On 23rd January, 1810, the situation of the Wardens was settled, JW in
the South. Three days later, 26 January, the Lodge considered, and apparently
agreed, the position of the Warden's Columns, and the agreed procedure was
of course adopted at the Union.
The present explanation is indeed trivial, and that is invariably the case
with such problems as 'one up and one down', 'left-foot, right-foot','left-knee,
right-knee', etc., because each interpretation has to give a satisfactory
explanation for a particular procedure and for the reverse of that procedure,
which is virtually impossible. The only satisfying explanation in this case is
the simplest of all, i.e. the procedure was laid down to mark a distinction
between the Lodge when open and when closed.
During my American tour I visited lodges in seven different jurisdictions,
and never saw a Warden's Column, or Pedestal.

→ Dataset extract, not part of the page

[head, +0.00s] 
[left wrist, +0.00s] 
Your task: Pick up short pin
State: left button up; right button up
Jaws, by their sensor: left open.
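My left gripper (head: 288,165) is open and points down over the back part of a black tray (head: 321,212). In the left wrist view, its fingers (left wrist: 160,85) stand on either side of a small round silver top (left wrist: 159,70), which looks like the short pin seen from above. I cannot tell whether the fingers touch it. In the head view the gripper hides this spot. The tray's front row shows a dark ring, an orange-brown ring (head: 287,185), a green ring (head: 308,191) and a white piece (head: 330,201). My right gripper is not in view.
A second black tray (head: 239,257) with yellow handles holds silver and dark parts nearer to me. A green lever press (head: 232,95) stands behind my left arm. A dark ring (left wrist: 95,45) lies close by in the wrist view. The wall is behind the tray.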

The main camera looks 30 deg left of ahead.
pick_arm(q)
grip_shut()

In 18th century England, i.e.,
before the Union, both Wardens sat in the west (where JD and IG sit
nowadays), almost certainly without pedestals or columns, but in many cases
there would be a Pillar near each of them, which formed, so to speak, the
portal into the lodge. No columns up or down, and that probably explains
why there is no reference at all in early masonic literature to the position
of the columns.
Finally, in such questions as this there is rarely an answer as to what is
'right' and what is 'wrong' . The practice of your lodge is right so far as
you are concerned. Other lodges do things differently; so much the better.
For them, their practice is right, and none would dare say otherwise.